There is no reason to wait. FIDES already lists 34 business wallet alternatives, and the EU is moving toward mandatory wallet adoption across the public sector. Early use is eye-opening: it quickly leads to familiar innovation dynamics, with recurring questions like, “Can this also be used for X or Y?”

However, all of this progress will **dramatically increase the demand for a stable electricity supply. **This creates tension with climate goals.
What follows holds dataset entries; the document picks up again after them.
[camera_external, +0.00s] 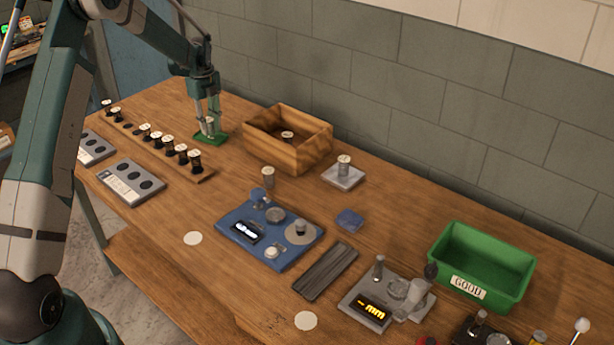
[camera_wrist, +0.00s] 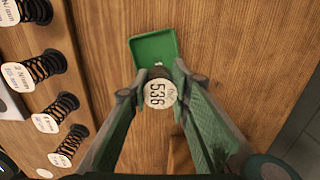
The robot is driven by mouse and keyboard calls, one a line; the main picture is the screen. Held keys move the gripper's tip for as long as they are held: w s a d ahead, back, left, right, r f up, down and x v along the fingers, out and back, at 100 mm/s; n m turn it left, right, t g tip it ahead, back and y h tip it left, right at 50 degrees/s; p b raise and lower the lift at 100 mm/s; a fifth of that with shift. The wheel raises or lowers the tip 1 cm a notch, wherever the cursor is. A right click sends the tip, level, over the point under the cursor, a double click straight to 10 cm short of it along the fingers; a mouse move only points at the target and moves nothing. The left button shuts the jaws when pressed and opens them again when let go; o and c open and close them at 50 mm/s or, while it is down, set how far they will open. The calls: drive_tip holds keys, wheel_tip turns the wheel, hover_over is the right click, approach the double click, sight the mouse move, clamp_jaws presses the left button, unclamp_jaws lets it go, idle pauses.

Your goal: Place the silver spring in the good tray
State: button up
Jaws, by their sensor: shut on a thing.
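My gripper (camera_external: 209,124) is at the far left back of the bench, over a small flat green tray (camera_external: 204,139). It is shut on a small upright spring with a pale round label marked 536 (camera_wrist: 158,93); its body is mostly hidden under the label, and I cannot tell its colour surely. In the wrist view the fingers (camera_wrist: 158,90) grip it from both sides, at the near edge of the small green tray (camera_wrist: 157,46). The good tray (camera_external: 468,288), a deep green bin with a GOOD label, stands at the right back and looks empty.
A wooden box (camera_external: 258,147) holding a capped piece stands right of my gripper. Several black springs (camera_external: 170,153) stand in a row at left. A grey spring on a plate (camera_external: 343,178), a blue device (camera_external: 270,243) and a gauge (camera_external: 388,303) lie between there and the bin.

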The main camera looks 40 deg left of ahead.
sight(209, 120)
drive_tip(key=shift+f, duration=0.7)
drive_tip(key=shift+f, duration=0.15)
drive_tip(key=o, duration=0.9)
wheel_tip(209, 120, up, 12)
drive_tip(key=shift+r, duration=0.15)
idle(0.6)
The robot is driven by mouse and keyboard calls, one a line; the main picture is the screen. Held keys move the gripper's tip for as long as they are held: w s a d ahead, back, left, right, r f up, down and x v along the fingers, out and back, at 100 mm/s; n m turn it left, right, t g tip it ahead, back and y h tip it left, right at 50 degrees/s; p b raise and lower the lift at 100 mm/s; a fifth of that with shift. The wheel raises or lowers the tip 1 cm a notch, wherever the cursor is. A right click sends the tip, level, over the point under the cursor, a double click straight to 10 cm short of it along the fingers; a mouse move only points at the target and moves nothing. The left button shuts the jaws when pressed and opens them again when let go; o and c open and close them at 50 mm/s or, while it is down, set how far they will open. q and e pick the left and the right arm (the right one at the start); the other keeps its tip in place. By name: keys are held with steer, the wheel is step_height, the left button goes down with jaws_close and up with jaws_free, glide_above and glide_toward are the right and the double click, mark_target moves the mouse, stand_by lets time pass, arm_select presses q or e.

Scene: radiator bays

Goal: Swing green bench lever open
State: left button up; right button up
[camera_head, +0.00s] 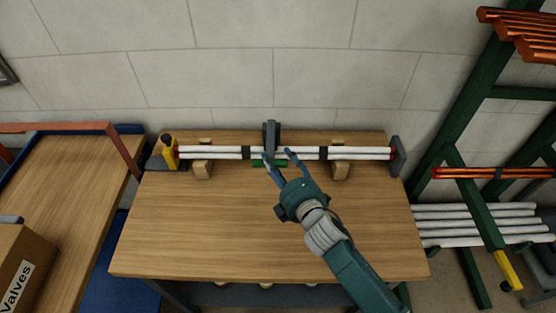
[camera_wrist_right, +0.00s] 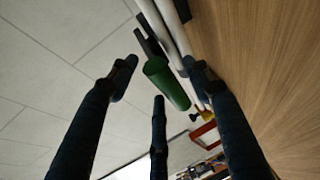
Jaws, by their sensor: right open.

For example, despite major advances in renewables, China still relies on coal for over 50% of its energy.

In fact, AI leadership may depend as much on the** cost of electricity** as on access to advanced chips.

Recent estimates (snippets from Economist article) highlight the scale of the challenge:

  • Global data-centre power demand could reach 68 GW by 2027 and 327 GW by 2030 (RAND)

  • America’s ageing grid is already struggling, with a large backlog of data centres awaiting connection

  • China, by contrast, continues rapid expansion: its grid—already the world’s largest—grew by over 500 GW in a single year, reaching 3,800 GW (more than double the US)

  • Over the next five years, China is expected to add six times more capacity than the US

  • Growth is driven by massive investments in wind, solar, nuclear—and still, coal

Cost differences are equally striking:

  • Chinese data centres can secure electricity at around $0.03/kWh—roughly half typical US costs

  • Residential pricing is managed separately, reducing public resistance to energy-intensive infrastructure

Yet China’s advantage is not absolute. A key constraint remains advanced chips. Since 2019, US export restrictions have limited access to leading-edge semiconductors (7nm and below).

Domestic alternatives, such as Huawei’s 7nm AI chips, are less powerful—but can compensate through scale (stacking many chips together). This increases energy consumption, but that trade-off becomes far less significant when electricity is cheap.

Exciting times - with huge opportunities to grab and challenges to be solved.